WRITTEN PROBLEM >> Look below and pull out each line with the word "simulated".

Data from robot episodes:
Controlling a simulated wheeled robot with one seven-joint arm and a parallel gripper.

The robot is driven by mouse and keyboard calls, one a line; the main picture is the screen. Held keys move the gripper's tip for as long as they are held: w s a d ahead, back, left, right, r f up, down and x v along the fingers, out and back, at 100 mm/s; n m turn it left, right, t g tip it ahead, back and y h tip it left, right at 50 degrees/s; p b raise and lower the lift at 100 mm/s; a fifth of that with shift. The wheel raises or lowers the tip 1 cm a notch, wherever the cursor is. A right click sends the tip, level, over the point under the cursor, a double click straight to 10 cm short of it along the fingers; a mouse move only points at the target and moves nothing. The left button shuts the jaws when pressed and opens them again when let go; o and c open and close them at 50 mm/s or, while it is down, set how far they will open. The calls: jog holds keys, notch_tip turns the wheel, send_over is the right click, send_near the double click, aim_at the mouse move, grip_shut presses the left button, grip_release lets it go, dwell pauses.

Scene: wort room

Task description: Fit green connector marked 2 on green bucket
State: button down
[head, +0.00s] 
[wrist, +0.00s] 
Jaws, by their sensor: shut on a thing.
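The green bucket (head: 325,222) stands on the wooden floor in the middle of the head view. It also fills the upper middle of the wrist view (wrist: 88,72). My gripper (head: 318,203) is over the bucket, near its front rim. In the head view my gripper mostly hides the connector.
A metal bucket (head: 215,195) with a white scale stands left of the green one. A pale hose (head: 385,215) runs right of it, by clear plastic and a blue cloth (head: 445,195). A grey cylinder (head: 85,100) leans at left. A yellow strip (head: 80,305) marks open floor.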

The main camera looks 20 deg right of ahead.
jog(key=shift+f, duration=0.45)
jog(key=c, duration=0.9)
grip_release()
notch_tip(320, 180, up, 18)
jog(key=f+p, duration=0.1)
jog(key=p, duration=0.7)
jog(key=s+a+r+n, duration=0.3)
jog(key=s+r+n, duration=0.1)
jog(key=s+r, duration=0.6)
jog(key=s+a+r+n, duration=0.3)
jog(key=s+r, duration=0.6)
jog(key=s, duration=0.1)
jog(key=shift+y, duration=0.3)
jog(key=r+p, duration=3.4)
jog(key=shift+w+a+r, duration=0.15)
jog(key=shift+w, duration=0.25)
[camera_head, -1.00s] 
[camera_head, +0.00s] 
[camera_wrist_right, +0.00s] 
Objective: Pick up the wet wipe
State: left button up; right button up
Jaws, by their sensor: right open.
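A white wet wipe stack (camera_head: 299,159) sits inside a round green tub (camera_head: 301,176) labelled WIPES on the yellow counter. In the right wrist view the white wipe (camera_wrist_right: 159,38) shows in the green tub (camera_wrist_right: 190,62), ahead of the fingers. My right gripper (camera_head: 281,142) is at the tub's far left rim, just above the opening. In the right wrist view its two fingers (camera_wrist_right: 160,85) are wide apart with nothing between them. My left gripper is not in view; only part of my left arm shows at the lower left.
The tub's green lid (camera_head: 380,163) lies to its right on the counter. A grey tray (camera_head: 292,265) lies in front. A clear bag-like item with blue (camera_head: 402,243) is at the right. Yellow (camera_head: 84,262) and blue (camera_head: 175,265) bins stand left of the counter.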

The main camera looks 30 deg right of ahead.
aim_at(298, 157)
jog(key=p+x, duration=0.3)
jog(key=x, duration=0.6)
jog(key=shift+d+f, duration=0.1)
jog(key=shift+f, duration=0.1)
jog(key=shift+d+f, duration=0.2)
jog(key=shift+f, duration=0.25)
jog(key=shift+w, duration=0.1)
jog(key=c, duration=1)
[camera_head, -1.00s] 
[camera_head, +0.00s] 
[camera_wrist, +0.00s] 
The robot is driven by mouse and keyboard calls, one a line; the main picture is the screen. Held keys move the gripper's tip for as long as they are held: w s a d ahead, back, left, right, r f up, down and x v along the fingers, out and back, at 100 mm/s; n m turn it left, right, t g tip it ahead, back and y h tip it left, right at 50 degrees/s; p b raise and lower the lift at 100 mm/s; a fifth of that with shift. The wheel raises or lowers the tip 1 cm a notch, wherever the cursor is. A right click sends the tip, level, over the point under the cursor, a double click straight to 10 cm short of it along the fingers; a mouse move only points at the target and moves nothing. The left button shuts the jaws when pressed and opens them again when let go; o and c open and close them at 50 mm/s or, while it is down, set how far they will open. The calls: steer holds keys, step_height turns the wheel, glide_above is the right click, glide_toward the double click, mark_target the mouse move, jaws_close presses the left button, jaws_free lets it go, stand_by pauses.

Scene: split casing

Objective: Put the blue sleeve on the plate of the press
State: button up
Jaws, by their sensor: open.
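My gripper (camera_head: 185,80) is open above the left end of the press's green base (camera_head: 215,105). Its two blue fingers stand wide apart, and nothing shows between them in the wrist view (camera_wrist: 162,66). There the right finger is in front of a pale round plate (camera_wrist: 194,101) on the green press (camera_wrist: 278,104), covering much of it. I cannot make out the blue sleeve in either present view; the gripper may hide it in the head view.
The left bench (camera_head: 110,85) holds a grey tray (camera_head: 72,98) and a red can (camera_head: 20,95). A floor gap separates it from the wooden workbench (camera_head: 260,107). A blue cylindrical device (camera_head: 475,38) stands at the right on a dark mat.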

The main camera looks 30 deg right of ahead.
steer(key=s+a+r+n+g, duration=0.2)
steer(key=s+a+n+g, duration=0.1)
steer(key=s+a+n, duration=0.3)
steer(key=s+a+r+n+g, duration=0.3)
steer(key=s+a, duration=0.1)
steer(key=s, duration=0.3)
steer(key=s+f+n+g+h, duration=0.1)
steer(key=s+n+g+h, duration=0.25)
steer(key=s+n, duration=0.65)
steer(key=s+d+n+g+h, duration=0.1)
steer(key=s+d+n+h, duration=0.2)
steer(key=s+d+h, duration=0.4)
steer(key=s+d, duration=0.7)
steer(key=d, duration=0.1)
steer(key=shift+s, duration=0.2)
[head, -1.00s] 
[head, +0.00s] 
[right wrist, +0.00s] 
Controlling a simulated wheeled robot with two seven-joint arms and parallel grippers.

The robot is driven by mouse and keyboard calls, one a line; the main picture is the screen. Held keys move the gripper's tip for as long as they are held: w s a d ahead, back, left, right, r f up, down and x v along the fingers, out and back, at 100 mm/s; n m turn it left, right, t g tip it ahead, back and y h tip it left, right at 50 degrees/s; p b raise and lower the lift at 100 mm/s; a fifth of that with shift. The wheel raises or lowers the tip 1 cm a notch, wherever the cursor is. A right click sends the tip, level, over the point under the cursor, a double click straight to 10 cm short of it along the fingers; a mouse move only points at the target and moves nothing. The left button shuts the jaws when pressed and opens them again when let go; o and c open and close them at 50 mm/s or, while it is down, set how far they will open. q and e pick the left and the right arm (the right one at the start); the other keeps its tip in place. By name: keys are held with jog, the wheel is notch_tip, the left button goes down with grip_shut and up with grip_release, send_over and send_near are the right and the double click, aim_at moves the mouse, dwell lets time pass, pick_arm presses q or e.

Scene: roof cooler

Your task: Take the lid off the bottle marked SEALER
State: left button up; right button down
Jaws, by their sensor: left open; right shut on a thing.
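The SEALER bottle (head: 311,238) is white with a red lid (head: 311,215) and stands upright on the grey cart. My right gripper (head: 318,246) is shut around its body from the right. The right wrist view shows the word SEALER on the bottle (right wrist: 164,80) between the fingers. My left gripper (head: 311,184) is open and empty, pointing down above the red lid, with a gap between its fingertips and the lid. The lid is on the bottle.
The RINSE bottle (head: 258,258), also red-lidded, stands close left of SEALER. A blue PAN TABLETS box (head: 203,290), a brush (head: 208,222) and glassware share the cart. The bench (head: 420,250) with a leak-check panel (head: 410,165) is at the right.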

THE OUTPUT >>
Controlling a simulated wheeled robot with one seven-joint arm and a parallel gripper.
Controlling a simulated wheeled robot with two seven-joint arms and parallel grippers.

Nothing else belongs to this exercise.